(Robot task records)
..............................

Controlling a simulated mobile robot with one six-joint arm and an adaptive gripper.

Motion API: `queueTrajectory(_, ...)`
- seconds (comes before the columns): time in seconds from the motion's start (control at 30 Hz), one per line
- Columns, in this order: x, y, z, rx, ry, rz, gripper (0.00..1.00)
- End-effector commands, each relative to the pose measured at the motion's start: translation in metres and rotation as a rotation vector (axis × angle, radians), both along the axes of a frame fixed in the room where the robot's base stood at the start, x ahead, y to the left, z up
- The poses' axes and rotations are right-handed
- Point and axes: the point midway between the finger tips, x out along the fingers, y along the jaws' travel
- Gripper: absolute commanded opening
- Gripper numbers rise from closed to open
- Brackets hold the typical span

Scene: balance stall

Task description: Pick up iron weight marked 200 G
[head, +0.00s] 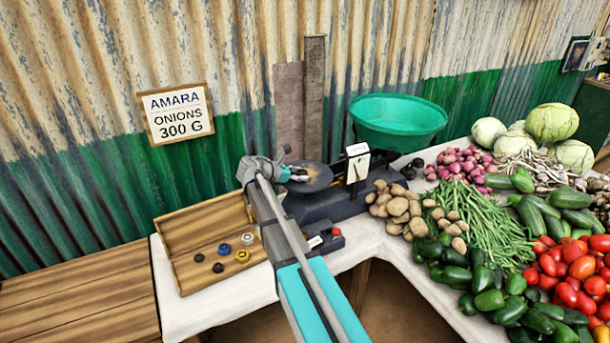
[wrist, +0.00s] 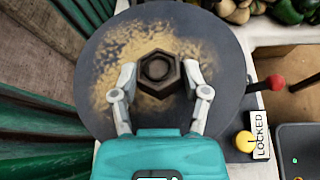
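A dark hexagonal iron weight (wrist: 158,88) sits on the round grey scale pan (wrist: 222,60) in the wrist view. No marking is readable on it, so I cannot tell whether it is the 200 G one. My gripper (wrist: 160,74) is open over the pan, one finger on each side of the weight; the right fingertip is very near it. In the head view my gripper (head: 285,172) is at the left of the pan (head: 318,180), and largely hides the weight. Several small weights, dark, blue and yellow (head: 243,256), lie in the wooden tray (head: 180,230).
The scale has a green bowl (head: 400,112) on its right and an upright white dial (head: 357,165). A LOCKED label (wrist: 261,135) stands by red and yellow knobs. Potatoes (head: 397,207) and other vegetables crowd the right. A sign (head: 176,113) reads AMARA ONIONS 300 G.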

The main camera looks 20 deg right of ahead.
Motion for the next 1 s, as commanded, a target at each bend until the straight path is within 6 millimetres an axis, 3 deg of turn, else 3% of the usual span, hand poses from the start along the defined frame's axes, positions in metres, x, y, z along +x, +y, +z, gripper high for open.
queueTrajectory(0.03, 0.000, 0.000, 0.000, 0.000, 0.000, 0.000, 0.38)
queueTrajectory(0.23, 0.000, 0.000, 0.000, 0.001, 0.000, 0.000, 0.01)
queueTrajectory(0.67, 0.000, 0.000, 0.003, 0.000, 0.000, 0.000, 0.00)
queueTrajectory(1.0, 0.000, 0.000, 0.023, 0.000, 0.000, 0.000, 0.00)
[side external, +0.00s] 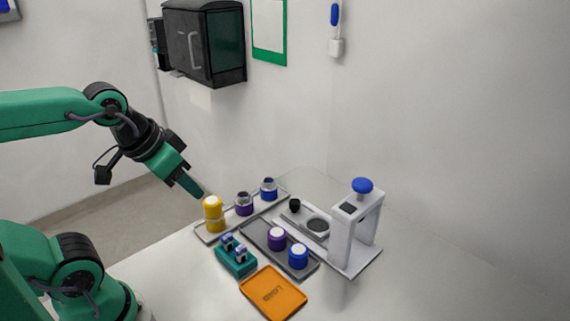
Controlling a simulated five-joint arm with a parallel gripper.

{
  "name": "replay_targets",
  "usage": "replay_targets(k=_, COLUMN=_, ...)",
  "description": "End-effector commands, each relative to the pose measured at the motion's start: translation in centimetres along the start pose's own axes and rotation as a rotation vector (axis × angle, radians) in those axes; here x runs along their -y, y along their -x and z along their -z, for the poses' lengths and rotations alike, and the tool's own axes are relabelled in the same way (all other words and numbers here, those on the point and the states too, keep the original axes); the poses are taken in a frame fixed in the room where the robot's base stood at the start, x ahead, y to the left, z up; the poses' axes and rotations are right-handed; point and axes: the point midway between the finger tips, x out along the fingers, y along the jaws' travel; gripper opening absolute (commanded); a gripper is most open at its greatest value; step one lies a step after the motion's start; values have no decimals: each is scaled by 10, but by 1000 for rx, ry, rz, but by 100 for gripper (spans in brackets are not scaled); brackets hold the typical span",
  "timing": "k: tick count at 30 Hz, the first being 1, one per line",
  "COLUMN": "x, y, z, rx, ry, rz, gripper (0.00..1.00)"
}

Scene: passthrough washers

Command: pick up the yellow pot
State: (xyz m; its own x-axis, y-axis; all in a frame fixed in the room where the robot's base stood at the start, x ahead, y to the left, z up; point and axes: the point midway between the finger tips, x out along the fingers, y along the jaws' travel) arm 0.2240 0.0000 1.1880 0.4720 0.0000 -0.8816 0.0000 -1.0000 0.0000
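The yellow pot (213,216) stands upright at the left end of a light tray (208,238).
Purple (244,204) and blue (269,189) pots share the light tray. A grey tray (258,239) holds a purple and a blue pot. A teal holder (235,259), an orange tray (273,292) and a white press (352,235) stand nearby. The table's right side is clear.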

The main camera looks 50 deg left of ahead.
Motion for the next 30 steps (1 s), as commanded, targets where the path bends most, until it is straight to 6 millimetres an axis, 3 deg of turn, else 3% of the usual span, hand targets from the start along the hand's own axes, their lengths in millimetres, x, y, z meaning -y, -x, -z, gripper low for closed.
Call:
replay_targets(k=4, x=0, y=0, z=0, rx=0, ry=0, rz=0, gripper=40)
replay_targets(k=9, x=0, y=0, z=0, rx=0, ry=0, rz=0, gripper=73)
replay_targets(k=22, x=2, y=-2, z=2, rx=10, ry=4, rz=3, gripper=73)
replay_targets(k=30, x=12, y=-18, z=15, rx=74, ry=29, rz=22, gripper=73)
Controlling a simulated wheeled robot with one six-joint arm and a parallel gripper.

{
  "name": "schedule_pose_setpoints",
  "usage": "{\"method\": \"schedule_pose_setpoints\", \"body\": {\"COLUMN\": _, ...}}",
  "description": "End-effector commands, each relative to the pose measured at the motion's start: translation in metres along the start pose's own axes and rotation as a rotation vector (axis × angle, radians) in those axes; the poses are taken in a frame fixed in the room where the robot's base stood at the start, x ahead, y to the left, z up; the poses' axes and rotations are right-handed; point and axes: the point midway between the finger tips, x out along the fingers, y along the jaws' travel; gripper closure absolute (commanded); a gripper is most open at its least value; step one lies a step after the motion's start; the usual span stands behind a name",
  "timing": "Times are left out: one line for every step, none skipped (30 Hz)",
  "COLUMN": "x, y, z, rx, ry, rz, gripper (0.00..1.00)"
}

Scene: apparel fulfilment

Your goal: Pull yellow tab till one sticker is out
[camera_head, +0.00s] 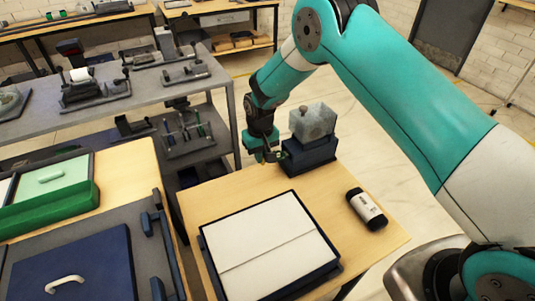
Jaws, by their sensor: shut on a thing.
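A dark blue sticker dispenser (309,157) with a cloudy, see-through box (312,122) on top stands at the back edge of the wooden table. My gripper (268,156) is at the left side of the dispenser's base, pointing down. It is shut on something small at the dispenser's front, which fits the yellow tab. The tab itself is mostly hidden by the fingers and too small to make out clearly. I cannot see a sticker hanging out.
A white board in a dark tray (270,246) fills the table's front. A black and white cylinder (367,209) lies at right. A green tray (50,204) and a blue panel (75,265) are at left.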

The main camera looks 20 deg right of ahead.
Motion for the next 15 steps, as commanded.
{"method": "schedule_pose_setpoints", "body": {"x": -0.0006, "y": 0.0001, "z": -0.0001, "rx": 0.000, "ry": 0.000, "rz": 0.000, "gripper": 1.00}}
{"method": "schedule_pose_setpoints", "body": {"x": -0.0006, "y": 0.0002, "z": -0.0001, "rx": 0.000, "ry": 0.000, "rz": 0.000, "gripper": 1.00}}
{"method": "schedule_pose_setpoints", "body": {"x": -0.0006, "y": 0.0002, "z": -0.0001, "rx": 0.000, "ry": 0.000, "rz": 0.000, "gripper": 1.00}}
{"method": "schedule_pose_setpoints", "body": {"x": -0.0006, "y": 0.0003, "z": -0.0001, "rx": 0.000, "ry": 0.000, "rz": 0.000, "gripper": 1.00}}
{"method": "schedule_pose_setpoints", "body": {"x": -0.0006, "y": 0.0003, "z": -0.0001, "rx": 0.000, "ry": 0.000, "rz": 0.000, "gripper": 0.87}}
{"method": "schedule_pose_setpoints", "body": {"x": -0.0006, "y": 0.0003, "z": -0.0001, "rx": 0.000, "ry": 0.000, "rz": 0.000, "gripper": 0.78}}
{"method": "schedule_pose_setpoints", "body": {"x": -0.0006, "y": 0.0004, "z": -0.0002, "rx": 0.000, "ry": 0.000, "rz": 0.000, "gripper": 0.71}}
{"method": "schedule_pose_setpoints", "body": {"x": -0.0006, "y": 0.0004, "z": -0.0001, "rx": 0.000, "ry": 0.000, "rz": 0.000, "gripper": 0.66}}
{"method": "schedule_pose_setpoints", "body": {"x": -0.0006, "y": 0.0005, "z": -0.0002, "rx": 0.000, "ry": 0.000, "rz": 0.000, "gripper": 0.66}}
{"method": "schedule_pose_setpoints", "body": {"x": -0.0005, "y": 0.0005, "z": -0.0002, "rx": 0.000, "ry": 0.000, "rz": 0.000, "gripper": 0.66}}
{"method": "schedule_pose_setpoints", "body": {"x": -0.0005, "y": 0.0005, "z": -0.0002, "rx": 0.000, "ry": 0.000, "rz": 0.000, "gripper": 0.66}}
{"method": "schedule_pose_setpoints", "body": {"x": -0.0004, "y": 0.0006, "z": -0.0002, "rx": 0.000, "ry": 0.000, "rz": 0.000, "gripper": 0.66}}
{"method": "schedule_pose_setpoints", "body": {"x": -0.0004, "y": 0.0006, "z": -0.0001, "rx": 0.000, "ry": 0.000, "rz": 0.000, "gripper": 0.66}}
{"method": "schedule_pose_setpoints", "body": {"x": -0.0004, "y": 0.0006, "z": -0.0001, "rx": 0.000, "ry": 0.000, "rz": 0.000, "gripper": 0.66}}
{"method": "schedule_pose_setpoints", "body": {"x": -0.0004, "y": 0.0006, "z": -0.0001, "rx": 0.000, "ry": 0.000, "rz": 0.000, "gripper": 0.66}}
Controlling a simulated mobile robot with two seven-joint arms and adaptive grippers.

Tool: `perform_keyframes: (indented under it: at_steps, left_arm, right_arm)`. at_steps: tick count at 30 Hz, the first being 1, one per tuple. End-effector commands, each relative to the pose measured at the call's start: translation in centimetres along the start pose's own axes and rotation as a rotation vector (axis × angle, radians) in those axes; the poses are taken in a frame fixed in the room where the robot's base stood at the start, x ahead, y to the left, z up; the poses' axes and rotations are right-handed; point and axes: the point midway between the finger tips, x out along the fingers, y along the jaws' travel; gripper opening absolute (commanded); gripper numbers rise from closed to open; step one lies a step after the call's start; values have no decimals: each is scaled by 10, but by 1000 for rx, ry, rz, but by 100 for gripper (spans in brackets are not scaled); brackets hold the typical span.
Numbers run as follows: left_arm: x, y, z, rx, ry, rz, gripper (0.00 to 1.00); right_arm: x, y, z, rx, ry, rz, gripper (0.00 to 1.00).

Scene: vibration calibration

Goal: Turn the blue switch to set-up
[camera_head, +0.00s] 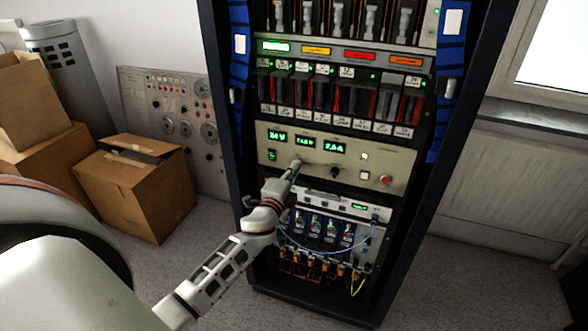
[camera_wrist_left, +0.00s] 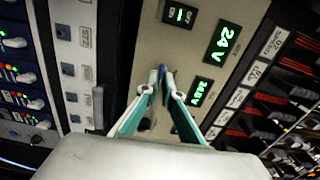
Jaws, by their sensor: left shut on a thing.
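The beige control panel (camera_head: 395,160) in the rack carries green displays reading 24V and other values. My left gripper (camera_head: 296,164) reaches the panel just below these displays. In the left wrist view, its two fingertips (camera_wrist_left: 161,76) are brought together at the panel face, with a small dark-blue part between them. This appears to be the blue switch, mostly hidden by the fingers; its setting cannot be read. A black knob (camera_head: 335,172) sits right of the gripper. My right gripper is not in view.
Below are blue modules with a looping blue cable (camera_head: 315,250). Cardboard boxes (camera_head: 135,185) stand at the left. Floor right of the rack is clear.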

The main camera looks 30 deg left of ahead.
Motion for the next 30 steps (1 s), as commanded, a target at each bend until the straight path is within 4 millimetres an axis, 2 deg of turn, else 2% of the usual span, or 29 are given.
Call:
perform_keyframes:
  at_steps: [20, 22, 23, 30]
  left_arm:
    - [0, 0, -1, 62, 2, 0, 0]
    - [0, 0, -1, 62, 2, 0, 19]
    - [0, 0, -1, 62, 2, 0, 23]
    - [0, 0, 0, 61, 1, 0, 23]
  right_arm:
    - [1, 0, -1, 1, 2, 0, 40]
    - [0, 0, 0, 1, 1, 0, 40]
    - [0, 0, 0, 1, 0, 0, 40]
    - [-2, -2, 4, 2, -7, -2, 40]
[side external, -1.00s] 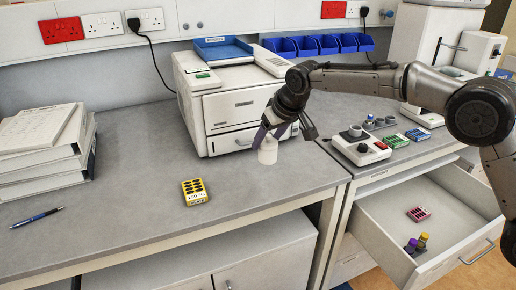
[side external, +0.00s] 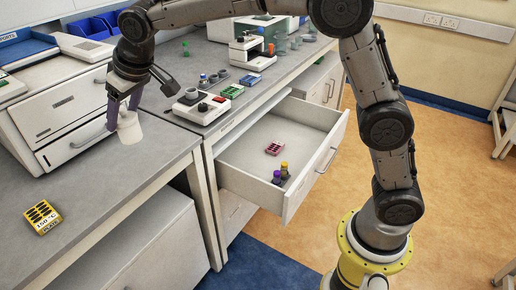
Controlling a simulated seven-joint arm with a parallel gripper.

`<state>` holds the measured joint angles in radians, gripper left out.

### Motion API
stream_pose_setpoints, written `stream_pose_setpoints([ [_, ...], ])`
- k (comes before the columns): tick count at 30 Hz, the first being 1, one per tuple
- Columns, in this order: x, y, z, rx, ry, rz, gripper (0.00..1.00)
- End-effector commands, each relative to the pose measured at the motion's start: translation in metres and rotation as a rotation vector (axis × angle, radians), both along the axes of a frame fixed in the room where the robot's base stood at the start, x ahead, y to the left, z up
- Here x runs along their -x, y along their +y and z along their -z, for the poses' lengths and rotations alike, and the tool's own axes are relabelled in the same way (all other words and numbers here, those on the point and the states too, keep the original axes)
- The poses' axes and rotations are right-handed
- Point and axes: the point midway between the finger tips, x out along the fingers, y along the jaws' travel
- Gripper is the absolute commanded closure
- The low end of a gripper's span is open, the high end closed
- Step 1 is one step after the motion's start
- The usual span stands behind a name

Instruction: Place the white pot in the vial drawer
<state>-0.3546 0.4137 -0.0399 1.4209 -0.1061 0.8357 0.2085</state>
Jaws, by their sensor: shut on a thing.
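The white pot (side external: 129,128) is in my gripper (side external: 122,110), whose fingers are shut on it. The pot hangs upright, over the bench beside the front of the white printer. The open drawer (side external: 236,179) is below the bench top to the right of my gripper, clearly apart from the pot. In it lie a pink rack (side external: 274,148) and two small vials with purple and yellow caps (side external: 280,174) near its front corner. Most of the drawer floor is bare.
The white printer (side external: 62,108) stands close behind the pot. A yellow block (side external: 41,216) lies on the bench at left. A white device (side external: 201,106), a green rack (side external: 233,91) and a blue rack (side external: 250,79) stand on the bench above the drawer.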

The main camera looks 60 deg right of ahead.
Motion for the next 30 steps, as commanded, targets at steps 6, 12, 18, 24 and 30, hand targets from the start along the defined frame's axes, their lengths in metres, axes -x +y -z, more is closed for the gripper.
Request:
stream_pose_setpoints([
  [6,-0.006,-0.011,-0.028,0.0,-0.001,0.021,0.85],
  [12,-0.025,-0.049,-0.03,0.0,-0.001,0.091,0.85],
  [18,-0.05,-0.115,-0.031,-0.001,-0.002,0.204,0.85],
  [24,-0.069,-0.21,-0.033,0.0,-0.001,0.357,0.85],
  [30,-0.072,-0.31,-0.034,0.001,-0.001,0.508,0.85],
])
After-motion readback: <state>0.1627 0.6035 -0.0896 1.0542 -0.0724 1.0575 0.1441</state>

..............................

Description of the task ▸ Without the pictures, give again exactly the lines above starting at the line containing "Numbers run as" and ending at the line containing "[camera_wrist_left, +0.00s]".

Reply to the task ▸
Numbers run as follows: left_arm: x, y, z, rx, ry, rz, gripper (0.00 to 1.00); right_arm: x, y, z, rx, ry, rz, gripper (0.00 to 1.00).

Scene: vibration calibration

Goal: Turn the blue switch to set-up
[camera_head, +0.00s] 
[camera_wrist_left, +0.00s] 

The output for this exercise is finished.